Kayla Hamidi, an undergraduate student at Sciences Po University in Paris, disagrees. "If anyone brings up the possibility of him [Trump] becoming president, it is sort of a doomsday scenario; something too incomprehensible to ever actually happen."

The Donald Trump phenomenon has created a global society of pundits who seek to draw meaning to the one question that never seems to die: Why the fuck are we still talking about this man? But there's no question we're still talking about him, and his message's ubiquity has had consequences he couldn't have foreseen.

Rabie Bakarat, a Professor of Media Studies at the American University of Beirut, says that in the Arab world, the media's coverage of Trump has been "vast and overwhelmingly alarming." In Al-Hayat, a leading pan-Arab newspaper, the columnist Daoud al-Shiryan argues that Trump has achieved his goal, which is to re-establish grounds for hatred that "many have thought ceased to exist."

"Trump's comments have provided government-sponsored media outlets a chance to be on the offensive," says Bakarat of outlets like Al Hayat and Al Aribiya, both of which are Saudi-owned. "Basically you hear people saying, 'We are not responsible for all this [terrorism] bullshit. Americans have similar problems. You have candidates like Trump who are supporting their own form of extremism.'"

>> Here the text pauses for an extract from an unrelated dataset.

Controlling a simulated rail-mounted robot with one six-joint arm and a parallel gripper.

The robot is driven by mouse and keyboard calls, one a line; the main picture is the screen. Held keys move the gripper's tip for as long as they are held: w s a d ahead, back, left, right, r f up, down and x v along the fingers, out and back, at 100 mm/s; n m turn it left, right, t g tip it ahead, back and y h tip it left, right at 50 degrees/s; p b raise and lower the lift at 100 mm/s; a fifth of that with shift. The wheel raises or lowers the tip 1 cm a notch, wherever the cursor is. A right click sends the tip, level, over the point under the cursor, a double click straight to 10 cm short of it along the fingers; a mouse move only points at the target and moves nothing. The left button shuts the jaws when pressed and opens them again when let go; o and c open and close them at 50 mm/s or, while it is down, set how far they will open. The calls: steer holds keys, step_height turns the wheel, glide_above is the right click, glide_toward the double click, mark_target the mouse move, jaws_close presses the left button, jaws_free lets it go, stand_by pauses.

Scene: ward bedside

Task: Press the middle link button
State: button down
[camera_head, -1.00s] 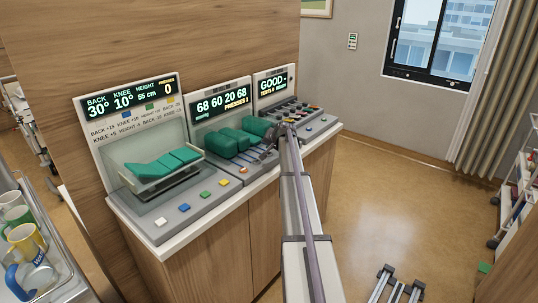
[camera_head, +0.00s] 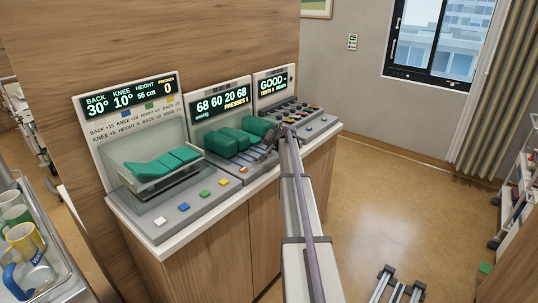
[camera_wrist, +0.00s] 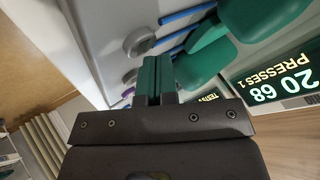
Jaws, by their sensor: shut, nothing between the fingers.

Herein lies the problem with Trump's perceived "hate speech." To some it is another political act, and to others it is hurtful, even personal. Many Muslims living abroad, like Abdelino, still believe that Muslims are generally treated favorably in the US, as evidenced by the large number currently living in the country (estimates range from 3 to 8 million).

Bakarat and others in the Arab world believe that despite Trump's global reach and earth-shattering bravado, his words will remain impotent unless he somehow wins.

"The damage is only momentary," Bakarat says. "Or at least we hope."